Data excerpts >>

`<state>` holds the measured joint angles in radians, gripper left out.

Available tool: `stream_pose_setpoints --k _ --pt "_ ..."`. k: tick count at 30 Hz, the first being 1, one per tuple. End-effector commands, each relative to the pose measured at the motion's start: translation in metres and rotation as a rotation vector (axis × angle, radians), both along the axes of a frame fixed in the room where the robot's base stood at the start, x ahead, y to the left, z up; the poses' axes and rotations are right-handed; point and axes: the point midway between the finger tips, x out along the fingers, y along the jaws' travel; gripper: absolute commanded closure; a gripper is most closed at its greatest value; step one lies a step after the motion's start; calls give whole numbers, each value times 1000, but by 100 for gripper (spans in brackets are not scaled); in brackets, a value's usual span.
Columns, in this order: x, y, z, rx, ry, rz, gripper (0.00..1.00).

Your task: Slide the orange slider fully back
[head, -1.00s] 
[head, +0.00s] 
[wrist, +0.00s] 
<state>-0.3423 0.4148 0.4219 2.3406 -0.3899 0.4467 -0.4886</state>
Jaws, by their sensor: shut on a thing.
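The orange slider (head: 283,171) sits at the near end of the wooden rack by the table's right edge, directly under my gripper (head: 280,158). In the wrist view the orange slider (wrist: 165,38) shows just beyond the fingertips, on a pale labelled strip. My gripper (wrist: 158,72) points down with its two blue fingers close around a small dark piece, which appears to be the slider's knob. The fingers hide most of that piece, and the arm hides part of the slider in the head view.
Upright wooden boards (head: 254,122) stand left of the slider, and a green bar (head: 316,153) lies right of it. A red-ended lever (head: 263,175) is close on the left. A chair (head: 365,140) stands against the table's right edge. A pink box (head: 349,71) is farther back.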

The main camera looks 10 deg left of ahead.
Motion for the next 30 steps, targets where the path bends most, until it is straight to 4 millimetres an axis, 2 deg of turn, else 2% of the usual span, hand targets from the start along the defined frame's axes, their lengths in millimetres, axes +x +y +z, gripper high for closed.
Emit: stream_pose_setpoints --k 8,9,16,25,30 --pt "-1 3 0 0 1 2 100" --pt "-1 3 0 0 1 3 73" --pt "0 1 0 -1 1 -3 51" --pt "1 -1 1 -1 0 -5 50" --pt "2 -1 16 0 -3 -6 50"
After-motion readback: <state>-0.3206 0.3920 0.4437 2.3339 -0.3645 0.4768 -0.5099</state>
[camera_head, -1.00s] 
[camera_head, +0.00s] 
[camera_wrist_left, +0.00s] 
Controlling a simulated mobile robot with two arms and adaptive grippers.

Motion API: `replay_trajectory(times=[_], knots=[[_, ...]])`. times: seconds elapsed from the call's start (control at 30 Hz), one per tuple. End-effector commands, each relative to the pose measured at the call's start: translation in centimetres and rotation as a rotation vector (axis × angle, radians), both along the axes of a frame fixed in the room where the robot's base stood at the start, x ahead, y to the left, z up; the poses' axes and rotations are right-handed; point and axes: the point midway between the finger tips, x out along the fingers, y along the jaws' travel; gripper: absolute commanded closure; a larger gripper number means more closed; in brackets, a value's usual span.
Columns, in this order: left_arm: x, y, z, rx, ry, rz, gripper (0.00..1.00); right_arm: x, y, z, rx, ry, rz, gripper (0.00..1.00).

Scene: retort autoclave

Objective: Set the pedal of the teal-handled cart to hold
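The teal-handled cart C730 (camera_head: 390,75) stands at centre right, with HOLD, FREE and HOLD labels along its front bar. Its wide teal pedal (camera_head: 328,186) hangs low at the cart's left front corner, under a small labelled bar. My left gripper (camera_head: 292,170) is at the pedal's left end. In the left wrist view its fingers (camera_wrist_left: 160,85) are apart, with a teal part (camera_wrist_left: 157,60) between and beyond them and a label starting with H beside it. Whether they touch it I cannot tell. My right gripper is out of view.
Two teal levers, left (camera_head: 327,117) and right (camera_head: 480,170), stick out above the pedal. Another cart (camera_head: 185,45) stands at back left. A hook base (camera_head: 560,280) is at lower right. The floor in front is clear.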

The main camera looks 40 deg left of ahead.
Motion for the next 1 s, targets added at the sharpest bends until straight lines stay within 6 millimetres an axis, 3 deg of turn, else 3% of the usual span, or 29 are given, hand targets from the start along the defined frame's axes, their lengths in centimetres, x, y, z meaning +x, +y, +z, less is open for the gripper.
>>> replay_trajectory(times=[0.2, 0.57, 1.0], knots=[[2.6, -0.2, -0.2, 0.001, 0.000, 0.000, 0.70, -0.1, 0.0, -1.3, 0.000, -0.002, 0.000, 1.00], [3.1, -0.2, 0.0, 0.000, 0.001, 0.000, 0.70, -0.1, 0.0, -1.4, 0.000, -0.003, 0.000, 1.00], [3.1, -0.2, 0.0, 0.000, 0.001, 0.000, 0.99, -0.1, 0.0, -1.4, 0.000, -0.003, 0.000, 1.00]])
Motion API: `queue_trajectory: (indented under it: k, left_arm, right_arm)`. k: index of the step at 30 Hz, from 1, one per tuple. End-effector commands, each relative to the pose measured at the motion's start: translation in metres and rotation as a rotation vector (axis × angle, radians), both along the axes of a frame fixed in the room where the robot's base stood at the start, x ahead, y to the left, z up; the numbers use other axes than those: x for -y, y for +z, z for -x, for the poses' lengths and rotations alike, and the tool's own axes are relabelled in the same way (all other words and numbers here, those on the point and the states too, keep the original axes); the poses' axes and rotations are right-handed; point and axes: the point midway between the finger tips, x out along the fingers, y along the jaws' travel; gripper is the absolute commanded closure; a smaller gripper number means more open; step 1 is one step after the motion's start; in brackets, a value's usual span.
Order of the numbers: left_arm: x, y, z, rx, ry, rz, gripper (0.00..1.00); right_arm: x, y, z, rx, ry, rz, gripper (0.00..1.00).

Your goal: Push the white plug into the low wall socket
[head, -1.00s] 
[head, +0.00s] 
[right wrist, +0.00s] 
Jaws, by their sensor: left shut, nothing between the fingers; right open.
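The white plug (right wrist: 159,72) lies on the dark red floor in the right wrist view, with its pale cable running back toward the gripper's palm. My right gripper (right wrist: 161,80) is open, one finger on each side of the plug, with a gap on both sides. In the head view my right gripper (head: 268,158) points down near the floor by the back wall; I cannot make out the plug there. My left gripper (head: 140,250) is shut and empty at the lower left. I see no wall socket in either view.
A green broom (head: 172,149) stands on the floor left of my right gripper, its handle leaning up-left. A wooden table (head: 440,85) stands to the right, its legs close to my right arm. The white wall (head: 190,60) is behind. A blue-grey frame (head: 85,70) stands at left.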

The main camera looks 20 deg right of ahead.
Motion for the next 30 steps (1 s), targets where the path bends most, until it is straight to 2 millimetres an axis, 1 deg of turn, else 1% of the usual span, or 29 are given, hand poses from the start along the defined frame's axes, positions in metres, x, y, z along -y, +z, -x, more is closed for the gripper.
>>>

Instructions to follow >> Transcribe the material exactly as it reads.

Response to this exercise >>
`<state>` holds the measured joint angles in radians, gripper left out.

Available tool: `stream_pose_setpoints --k _ --pt "_ ..."`. k: tick count at 30 Hz, the first being 1, one per tuple. End-effector commands, each relative to the pose measured at the motion's start: translation in metres and rotation as a rotation vector (axis × angle, radians), both along the axes of a frame fixed in the room where the robot's base stood at the start, x ahead, y to the left, z up; the poses' axes and rotations are right-handed; point and axes: the point midway between the finger tips, x out along the fingers, y along the jaws' travel; gripper: absolute commanded closure; a gripper is most closed at its greatest value; step one lies a step after the motion's start; calls give whole numbers, each value times 1000, but by 100 for gripper (spans in brackets are not scaled); in brackets, a value's usual span.
Columns, in this order: x, y, z, rx, ry, rz, gripper (0.00..1.00).

Your task: Slide the orange slider fully back
[head, -1.00s] 
[head, +0.00s] 
[wrist, +0.00s] 
<state>-0.3423 0.4148 0.4219 2.3406 -0.3899 0.4467 -0.4886</state>
Jaws, by their sensor: shut on a thing.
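The orange slider (head: 283,171) sits at the near end of the wooden rack by the table's right edge, directly under my gripper (head: 280,158). In the wrist view the orange slider (wrist: 165,38) shows just beyond the fingertips, on a pale labelled strip. My gripper (wrist: 158,72) points down with its two blue fingers close around a small dark piece, which appears to be the slider's knob. The fingers hide most of that piece, and the arm hides part of the slider in the head view.
Upright wooden boards (head: 254,122) stand left of the slider, and a green bar (head: 316,153) lies right of it. A red-ended lever (head: 263,175) is close on the left. A chair (head: 365,140) stands against the table's right edge. A pink box (head: 349,71) is farther back.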

The main camera looks 10 deg left of ahead.
Motion for the next 30 steps, targets where the path bends most, until it is straight to 4 millimetres an axis, 2 deg of turn, else 2% of the usual span, hand targets from the start along the defined frame's axes, their lengths in millimetres, axes +x +y +z, gripper high for closed.
Emit: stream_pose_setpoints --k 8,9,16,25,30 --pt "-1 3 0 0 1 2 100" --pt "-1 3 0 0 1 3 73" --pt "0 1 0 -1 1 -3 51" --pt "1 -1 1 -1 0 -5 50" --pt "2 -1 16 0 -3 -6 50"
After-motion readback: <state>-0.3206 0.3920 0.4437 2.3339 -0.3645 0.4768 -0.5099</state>
[camera_head, -1.00s] 
[camera_head, +0.00s] 
[camera_wrist_left, +0.00s] 
Controlling a simulated mobile robot with two arms and adaptive grippers.

Motion API: `replay_trajectory(times=[_], knots=[[_, ...]])`. times: seconds elapsed from the call's start (control at 30 Hz), one per tuple. End-effector commands, each relative to the pose measured at the call's start: translation in centimetres and rotation as a rotation vector (axis × angle, radians), both along the axes of a frame fixed in the room where the robot's base stood at the start, x ahead, y to the left, z up; the poses' axes and rotations are right-handed; point and axes: the point midway between the finger tips, x out along the fingers, y along the jaws' travel; gripper: absolute commanded closure; a larger gripper number means more closed; in brackets, a value's usual span.
Columns, in this order: left_arm: x, y, z, rx, ry, rz, gripper (0.00..1.00); right_arm: x, y, z, rx, ry, rz, gripper (0.00..1.00).

Scene: retort autoclave

Objective: Set the pedal of the teal-handled cart to hold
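The teal-handled cart C730 (camera_head: 390,75) stands at centre right, with HOLD, FREE and HOLD labels along its front bar. Its wide teal pedal (camera_head: 328,186) hangs low at the cart's left front corner, under a small labelled bar. My left gripper (camera_head: 292,170) is at the pedal's left end. In the left wrist view its fingers (camera_wrist_left: 160,85) are apart, with a teal part (camera_wrist_left: 157,60) between and beyond them and a label starting with H beside it. Whether they touch it I cannot tell. My right gripper is out of view.
Two teal levers, left (camera_head: 327,117) and right (camera_head: 480,170), stick out above the pedal. Another cart (camera_head: 185,45) stands at back left. A hook base (camera_head: 560,280) is at lower right. The floor in front is clear.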

The main camera looks 40 deg left of ahead.
Motion for the next 1 s, targets added at the sharpest bends until straight lines stay within 6 millimetres an axis, 3 deg of turn, else 3% of the usual span, or 29 are given, hand targets from the start along the defined frame's axes, their lengths in centimetres, x, y, z meaning +x, +y, +z, less is open for the gripper.
>>> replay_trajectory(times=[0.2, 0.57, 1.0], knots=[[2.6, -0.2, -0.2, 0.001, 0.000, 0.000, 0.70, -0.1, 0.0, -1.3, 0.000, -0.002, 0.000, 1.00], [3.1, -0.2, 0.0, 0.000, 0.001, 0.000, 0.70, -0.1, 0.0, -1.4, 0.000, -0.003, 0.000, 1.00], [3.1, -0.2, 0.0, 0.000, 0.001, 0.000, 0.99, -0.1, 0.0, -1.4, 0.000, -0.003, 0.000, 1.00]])
Motion API: `queue_trajectory: (indented under it: k, left_arm, right_arm)`. k: index of the step at 30 Hz, from 1, one per tuple. End-effector commands, each relative to the pose measured at the motion's start: translation in metres and rotation as a rotation vector (axis × angle, radians), both along the axes of a frame fixed in the room where the robot's base stood at the start, x ahead, y to the left, z up; the numbers use other axes than those: x for -y, y for +z, z for -x, for the poses' lengths and rotations alike, and the tool's own axes are relabelled in the same way (all other words and numbers here, those on the point and the states too, keep the original axes); the poses' axes and rotations are right-handed; point and axes: the point midway between the finger tips, x out along the fingers, y along the jaws' travel; gripper is the absolute commanded closure; a smaller gripper number means more open; step 1 is one step after the motion's start; in brackets, a value's usual span.
Order of the numbers: left_arm: x, y, z, rx, ry, rz, gripper (0.00..1.00); right_arm: x, y, z, rx, ry, rz, gripper (0.00..1.00).

Your goal: Push the white plug into the low wall socket
[head, -1.00s] 
[head, +0.00s] 
[right wrist, +0.00s] 
Jaws, by their sensor: left shut, nothing between the fingers; right open.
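The white plug (right wrist: 159,72) lies on the dark red floor in the right wrist view, with its pale cable running back toward the gripper's palm. My right gripper (right wrist: 161,80) is open, one finger on each side of the plug, with a gap on both sides. In the head view my right gripper (head: 268,158) points down near the floor by the back wall; I cannot make out the plug there. My left gripper (head: 140,250) is shut and empty at the lower left. I see no wall socket in either view.
A green broom (head: 172,149) stands on the floor left of my right gripper, its handle leaning up-left. A wooden table (head: 440,85) stands to the right, its legs close to my right arm. The white wall (head: 190,60) is behind. A blue-grey frame (head: 85,70) stands at left.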

The main camera looks 20 deg right of ahead.
Motion for the next 30 steps (1 s), targets where the path bends most, until it is straight to 2 millimetres an axis, 1 deg of turn, else 1% of the usual span, or 29 are given, hand poses from the start along the defined frame's axes, positions in metres, x, y, z along -y, +z, -x, more is closed for the gripper.
>>>

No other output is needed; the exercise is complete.